A provocative finding in this study is that milk quota liberalisation would reduce EU welfare. This result is explained by the fact that the EU is a significant player in world dairy markets. Increased production and net exports of dairy products after the removal of quotas drives down the world market price below its baseline level. Thus some of the gain from lower EU milk prices accrues to the countries purchasing EU exports rather than to the EU itself. Thus, the quota regime kept world dairy market prices higher than they would otherwise have been, but the welfare effects of this trade distortion depend on the net trade status of the third countries.
The EU has had a policy to encourage Biofuels since 2003. In that year, a new premium for energy crops grown outside set-aside land was implemented under the CAP (these payments were abolished together with compulsory land set aside at the end of 2008 as part of the CAP Health Check). At the same time, the EU set medium-run targets for the percentage of Biofuels to be incorporated into conventional fuels (2% in 2005 and 5.75% in 2010 on an energy basis). A Companion Directive on Energy Taxation allowed Member States to grant tax reductions and exemptions to encourage the use of Biofuels. However, these targets were not mandatory and there was no penalty for non-compliance.
In the EU, Biodiesel (produced mainly from rapeseed) plays a more important role than Bioethanol (produced mainly from wheat and sugar beet). As part of the Energy and Climate Change Package in December 2008, EU leaders committed to a binding minimum target of 10% to be contributed by renewable fuels in total transport fuel in each Member State by 2020. One study suggested that eliminating the Biofuel Mandate in 2020 would result in freeing up to 6% of EU wheat production, about 8% of other cereals production, and about 7% of EU sugar beet production. More than half of the EU vegetable oil production would be used for Biofuels in 2020 under the mandate.
While Biofuels may help the EU meet its greenhouse gas reduction targets, Biofuel production typically takes place on cropland which was previously used for other agriculture such as growing food or feed. Since this agricultural production is still demanded, it may be partly displaced to previous non-cropland such as grasslands and forests. This process is known as Indirect Land Use Change (ILUC). In 2015 new rules came into force that amend the current legislation on Biofuels – specifically the Renewable Energy Directive and the Fuel Quality Directive - to reduce the risk of indirect land use change and to prepare the transition towards advanced bio-fuels. Second- generation Biofuels get a double credit, meaning that Biofuels made out of waste and residue materials will count double towards the goal. More importantly, the Amendment limits the share of Biofuels from crops grown on agricultural land that can be counted towards the 2020 renewable energy targets to a maximum of 7% of transport fuel in the light of concerns about the impact of increased Biofuel demand food prices. These supply management and supply-restricting measures should be taken into account when evaluating and modelling the impact of the CAP on world markets.
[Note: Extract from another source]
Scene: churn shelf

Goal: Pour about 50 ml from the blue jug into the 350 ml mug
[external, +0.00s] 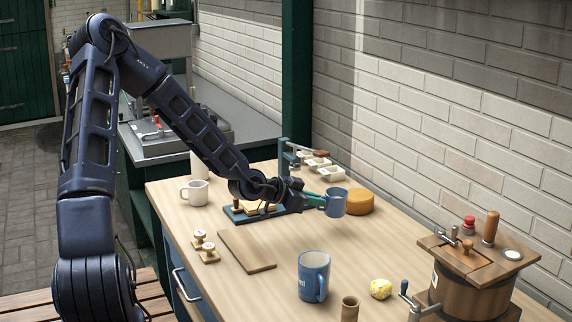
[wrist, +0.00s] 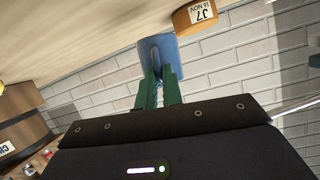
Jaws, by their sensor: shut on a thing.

Separating payments from the production could be an initiative which will focus more on the production for the market rather than looking up for the subsidies. One-time payment for the agriculture can make farmers to be more focused on using the subsidies on products which is more demanded in market. The question arise that how will the country like Malta will come under the same deeds as the stick rules on agriculture could not be so equal for all the countries of different economic background. But its biggest beneficiary is France and it will not be so easy to make a reform when some country is getting a good benefit from a policy. The strict rules for agriculture goods make the farmers suffer as the production of agriculture goods are vast but the test is not so perfect as the fruits and vegetables are choosing from their ship and size.
WILL THE REFORM SUCCEED?
The European Union needs to focus more on their partners’ agricultural condition. The strict rules can harm their own partners. Same can be seen in Malta, where the farmers are using huge amount of pesticides. Chemical residues in greens sold in Malta are tested randomly by the Malta Competition and Consumer Affairs Authority at a number of different sites every year. Around a dozen farmers are currently facing charges in the court after they were found to be using more than the legal amount of pesticides on their crops. Health Authorities have warned that the residues resulting from excessive pesticide use may pose a public health risk, but also insist that it would require daily exposure to the chemicals to have any significant health impact. The European Union has regulations on the use of pesticides and maximum residue levels, which are meant to be followed by the farmers in Malta. Adequate use of subsidies on agricultural land and less use of pesticides for the fulfilment of cultivation can make some good changes in the field of agriculture for European Union.
Conflicting influences in future the European Union Agricultural Policy will also impact on its stance in future International Trade Negotiations. The European Union remains committed to further significant liberalisation of agricultural policies in the context of World Trade Organisation negotiations. It supported the decision to prohibit export subsidies on agricultural goods after 2020 and its most recent tariff offer foresees a significant reduction in its MFN tariffs, larger than that which it agreed to in the Uruguay Round. The European Union continues to pursue an active policy of forging free trade agreements with third countries. In these negotiations, agriculture is often seen as a defensive interest and a brake on the scope of the tariff offers which the European Union can make in these negotiations. The agreements concluded to date have had relatively minor repercussions for the European Union agriculture, apart from the agreement with Canada which is yet to be ratified. Agricultural interests in the European Union have identified concerns in the ongoing negotiations with the United States as part of the Transatlantic Trade and Investment Partnership Agreement and with the Mercosur countries of South America. These agreements have not yet been finalised and it remains unclear how these agricultural concerns will be reflected in any final texts and whether they might influence the ratification process within the European Union.